Que raio de rio é esse? Perguntamos ao cruzar suas pontes, tapando o nariz. Parece uma cobra parada. Revoltados mas distantes, dizemos que as avenidas marginais parecem rios de concreto que enlouqueceram o Tietê. E que é duvidosa a grandeza de uma cidade que não consegue preservar o rio que a abraça.Mais na frente, ainda nauseados, concordamos: a decantada importância econômica, histórica e geográfica do rio serve apenas de fachada para acobertar os inúmeros crimes praticados contra sua integridade.
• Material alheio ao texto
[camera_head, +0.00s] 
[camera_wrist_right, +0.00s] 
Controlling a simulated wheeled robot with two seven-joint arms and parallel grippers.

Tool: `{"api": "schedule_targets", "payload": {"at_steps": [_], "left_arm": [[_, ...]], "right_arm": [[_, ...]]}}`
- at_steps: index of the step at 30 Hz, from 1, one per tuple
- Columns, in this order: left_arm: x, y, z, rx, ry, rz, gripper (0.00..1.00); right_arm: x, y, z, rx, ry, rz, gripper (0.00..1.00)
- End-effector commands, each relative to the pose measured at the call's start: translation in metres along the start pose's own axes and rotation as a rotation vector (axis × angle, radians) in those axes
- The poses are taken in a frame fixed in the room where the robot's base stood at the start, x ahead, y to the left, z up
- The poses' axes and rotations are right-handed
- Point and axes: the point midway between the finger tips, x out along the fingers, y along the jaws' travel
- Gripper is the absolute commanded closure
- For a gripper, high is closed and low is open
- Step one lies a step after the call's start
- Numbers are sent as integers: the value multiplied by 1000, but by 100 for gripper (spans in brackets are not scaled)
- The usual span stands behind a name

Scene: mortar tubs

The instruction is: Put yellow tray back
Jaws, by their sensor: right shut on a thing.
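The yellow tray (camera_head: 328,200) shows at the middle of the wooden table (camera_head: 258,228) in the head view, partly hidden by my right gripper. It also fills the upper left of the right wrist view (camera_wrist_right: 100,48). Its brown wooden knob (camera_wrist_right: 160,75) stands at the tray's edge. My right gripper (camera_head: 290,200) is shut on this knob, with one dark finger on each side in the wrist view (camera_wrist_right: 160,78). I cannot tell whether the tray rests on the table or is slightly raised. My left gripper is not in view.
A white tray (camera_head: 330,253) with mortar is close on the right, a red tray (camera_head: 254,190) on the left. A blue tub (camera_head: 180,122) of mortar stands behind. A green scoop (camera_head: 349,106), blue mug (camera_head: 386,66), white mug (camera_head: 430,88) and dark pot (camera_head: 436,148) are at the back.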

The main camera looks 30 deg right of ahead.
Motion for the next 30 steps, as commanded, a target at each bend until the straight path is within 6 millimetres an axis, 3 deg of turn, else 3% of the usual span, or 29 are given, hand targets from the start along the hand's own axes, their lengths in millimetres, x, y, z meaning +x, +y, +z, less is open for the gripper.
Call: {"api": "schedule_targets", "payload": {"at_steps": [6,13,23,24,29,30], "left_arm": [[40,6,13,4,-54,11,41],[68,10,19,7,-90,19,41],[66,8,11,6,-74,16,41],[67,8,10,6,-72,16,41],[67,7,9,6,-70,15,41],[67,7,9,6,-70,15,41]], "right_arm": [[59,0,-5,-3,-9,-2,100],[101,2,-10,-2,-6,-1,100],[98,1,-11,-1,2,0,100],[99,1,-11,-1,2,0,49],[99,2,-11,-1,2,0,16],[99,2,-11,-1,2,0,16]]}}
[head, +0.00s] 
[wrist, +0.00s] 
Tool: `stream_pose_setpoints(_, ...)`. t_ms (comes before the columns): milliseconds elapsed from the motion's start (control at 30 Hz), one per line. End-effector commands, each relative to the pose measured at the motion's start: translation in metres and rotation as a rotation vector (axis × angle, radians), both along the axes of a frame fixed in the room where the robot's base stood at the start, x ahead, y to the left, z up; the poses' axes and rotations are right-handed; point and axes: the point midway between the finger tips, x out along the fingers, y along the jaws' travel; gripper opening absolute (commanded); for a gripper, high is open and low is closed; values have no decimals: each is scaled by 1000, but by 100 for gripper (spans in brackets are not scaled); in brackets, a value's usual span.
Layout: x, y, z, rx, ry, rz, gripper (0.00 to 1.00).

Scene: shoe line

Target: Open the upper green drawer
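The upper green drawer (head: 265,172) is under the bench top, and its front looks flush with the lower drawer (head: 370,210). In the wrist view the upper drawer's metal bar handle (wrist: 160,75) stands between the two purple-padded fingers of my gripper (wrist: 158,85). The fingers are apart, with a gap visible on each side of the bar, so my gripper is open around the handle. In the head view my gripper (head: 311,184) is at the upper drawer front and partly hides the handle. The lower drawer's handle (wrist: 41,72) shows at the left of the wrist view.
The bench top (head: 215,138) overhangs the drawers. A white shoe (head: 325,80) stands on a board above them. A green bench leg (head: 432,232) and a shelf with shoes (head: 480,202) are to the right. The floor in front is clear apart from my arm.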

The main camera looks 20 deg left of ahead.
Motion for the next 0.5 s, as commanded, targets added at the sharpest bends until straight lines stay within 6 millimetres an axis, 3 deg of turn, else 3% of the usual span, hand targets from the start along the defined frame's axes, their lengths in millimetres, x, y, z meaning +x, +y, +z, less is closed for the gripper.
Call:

Como todo rio, o Tietê carrega histórias e lendas. Contam que mães- d’água encantadas levantavam grandes ondas e atraíam os navegantes para o fundo do rio. O Salto do Avanhandava, dizem que foi uma sucuri gigantesca morta por um índio. Nas noites brumosas, o povo costumava ver as almas penadas dos sertanistas desaparecidos subindo e descendo o rio em misteriosoas embarcações.

As imagens dos fotógrafos são um alento para os que lamentam o rio da vergonha, grande demais para ser infeliz. No seu trecho final, o pôr-do-sol no encontro com o rio Paraná é beleza pura. Um cavalo pastando na margem já coberta de sombras completa a harmonia cênica. Na prainha de Itapura, a visão de coqueiros e areia dourada não é miragem, e as águas azuis são mesmo do Tietê.

Seria tão bom retomar o vínculo afetivo com o rio, fazer dele novamente a nossa praia. Trocar a sensação de nojo e de horror por um passeio nas suas margens. Em dias de calor, em vez de enlouquecer no trânsito parado das marginais, desceríamos até o rio, para lavar o rosto e o pescoço suados. Tudo tão humano e necessário, possível, mas difícil de entender porque não acontece. Talvez por sermos pequenos na nossa vontade e indignação. Mas, quem sabe, um dia opróprio rio se manifeste a seu favor. E, como na lenda, mães d’água encantadas e protetoras levantarão grandes ondas e levarão para o fundo do Tietê tudo e todos que o maltrataram.